Muchas enseñanzas relacionadas con el placer de vivir me fueron impartidas sin algún ánimo profesoral en aquella tertulia. Sergio, cuya indulgencia resistía el peso de mis descalabros verbales, lograba oponer a mi soliloquio algunas frases simples como la sal, con esa firmeza con la que algunos árboles crecen, solos y airosos, en terrenos baldíos. Cuando iniciaba mis eternos reproches contra alguien o contra la vida misma, colocaba su mano sobre mi brazo y detenía así mi arenga rabiosa.

En aquellos tiempos, Sergio planeaba hacer una novela sobre una enana y tomaba apuntes que nunca leí. Yo decidí hacer también una novela y cada domingo le contaba mis avances –intrincados e imposibles pasadizos, estructuras ociosas– y Sergio, con una generosidad asombrosa para mí, siempre me preguntaba: “Y luego, ¿qué pasa?” Me regaló el libro de E. M. Forster, Aspectos de la novela, y me mostró un párrafo que subrayó: “A todos nosotros nos pasa como al marido de Sherezade: queremos saber lo que ocurre después. Esto es universal, y es la razón por la que el hilo conductor de una novela ha de ser una historia”. Nada más sencillo, me dijo. Luego me dio instrucciones precisas. Debía hacer anotaciones de mis personajes en unas tarjetas donde era forzoso escribir cómo eran, qué tomaban, cómo vestían, cuáles eran sus tics, dónde compraban la ropa, cómo tomaban el cigarro, qué pausas hacían en su conversación… “Después es muy sencillo. Al final ya tienes el esqueleto de la novela”, me decía, alzando las manos con un gesto característico en él, con el que parecía saludar al mundo, aunque me previno sobre la importancia de los diálogos, mi eterno Waterloo.

Desafortunadamente, la tertulia cesó.
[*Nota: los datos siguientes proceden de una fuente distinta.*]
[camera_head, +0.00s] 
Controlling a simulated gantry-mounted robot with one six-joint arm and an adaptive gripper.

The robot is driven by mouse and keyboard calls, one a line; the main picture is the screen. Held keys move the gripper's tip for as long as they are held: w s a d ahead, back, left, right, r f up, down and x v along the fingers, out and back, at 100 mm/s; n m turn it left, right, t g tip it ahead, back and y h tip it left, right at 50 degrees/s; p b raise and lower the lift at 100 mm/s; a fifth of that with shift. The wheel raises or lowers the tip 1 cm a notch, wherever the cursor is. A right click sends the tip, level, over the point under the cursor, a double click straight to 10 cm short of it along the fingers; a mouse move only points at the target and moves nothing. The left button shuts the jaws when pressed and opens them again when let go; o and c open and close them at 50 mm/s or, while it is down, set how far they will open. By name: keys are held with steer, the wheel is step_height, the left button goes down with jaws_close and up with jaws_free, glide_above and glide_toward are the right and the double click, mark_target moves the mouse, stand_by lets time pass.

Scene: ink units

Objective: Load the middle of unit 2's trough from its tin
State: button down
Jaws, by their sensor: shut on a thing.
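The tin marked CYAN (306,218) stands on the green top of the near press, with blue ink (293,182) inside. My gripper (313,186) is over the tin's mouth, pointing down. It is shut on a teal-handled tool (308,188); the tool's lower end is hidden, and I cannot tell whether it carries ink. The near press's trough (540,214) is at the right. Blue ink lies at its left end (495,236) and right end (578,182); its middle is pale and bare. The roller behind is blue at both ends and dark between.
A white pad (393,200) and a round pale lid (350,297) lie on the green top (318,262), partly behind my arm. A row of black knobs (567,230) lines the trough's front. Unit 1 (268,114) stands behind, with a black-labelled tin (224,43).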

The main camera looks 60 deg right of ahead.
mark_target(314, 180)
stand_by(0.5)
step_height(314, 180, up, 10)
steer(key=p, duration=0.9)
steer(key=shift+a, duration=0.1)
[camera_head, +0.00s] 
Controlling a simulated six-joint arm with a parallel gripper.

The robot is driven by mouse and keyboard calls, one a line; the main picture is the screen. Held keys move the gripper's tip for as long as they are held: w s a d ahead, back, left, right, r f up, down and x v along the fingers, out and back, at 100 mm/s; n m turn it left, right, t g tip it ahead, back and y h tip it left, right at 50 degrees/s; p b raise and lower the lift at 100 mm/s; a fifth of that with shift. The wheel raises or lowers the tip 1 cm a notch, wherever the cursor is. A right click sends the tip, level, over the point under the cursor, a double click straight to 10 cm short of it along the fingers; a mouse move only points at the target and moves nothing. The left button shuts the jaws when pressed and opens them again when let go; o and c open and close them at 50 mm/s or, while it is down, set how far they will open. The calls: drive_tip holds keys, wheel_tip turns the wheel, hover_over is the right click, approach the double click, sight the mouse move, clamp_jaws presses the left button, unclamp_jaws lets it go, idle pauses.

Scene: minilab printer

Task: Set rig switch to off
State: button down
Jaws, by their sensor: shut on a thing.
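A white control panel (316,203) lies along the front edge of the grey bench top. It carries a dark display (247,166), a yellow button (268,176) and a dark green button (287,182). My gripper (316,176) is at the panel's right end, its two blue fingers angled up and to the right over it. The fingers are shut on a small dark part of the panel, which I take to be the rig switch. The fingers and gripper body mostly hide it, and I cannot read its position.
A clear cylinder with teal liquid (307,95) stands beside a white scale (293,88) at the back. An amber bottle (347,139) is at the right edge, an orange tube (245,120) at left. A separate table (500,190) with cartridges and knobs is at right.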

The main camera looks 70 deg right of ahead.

Nunca terminé la novela, a la que tentativamente había titulado Hoy es domingo y en cuya primera página aparecía un epígrafe de Pitol: “La memoria puede, a voluntad de su poseedor, teñirse de nostalgia, y la nostalgia solo por excepción produce monstruos. La nostalgia vive de las galas de un pasado confrontado a un presente carente de atractivos. Su figura ideal es el oxímoron: convoca incidentes contradictorios, los entrevera, llega a sumarlos, ordena desordenadamente el caos.” Hoy no es domingo. Hoy es cumpleaños de mi padre. Hoy ha muerto Sergio Pitol y mi memoria no produce monstruos: recuerda con enorme tristeza el énfasis de Sergio al decirme que todo era sencillo y reproduce aquel gesto de amor por la vida –un gesto que de algún modo salvó la mía– en una calle del centro de Xalapa.